Tak elok kalau akhirnya warga KK menyimpulkan: Panwas
hanya punya satu mata dan telingga. Cuma bisa melihat dan mendengar di satu sisi,
tapi buta-tuli di sisi lainnya.
***
Akan halnya PNS, baik dari Pemkab Bolmong –juga Pemkab
lain di Mongondow-- atau Pemkot KK yang turut serta di dua konvoi bakal calon
Walikota-Wawali itu, saya tak punya komentar banyak. Yakinlah mereka adalah
orang-orang yang sama, yang selama ini diuntungkan karena meletakkan lidah
(sekali lagi maaf) di bokong politikus yang duduk di jabatan publik tertinggi.

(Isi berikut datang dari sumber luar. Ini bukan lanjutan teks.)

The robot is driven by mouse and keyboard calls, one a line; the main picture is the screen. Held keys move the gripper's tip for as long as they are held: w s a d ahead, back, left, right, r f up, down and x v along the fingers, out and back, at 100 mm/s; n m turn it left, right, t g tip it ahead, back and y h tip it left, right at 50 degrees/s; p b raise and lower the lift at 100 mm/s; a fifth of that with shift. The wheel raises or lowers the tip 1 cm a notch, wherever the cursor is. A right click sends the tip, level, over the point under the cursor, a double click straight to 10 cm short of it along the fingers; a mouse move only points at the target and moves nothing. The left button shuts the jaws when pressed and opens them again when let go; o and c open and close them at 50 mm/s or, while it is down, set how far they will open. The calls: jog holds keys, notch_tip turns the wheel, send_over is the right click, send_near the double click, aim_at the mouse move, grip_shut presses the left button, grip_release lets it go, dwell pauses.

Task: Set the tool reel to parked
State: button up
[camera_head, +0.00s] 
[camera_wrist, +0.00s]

Percuma mengingatkan mereka bahwa ada etika dan
profesionalisme birokrat, PP Nomor 53/2013, bahkan harga diri. Karena tak
memiliki kapasitas dan kapabilitas memadai, satu-satunya yang mampu dilakukan
hanya menghamba, termasuk dengan cara-cara menjijikkan.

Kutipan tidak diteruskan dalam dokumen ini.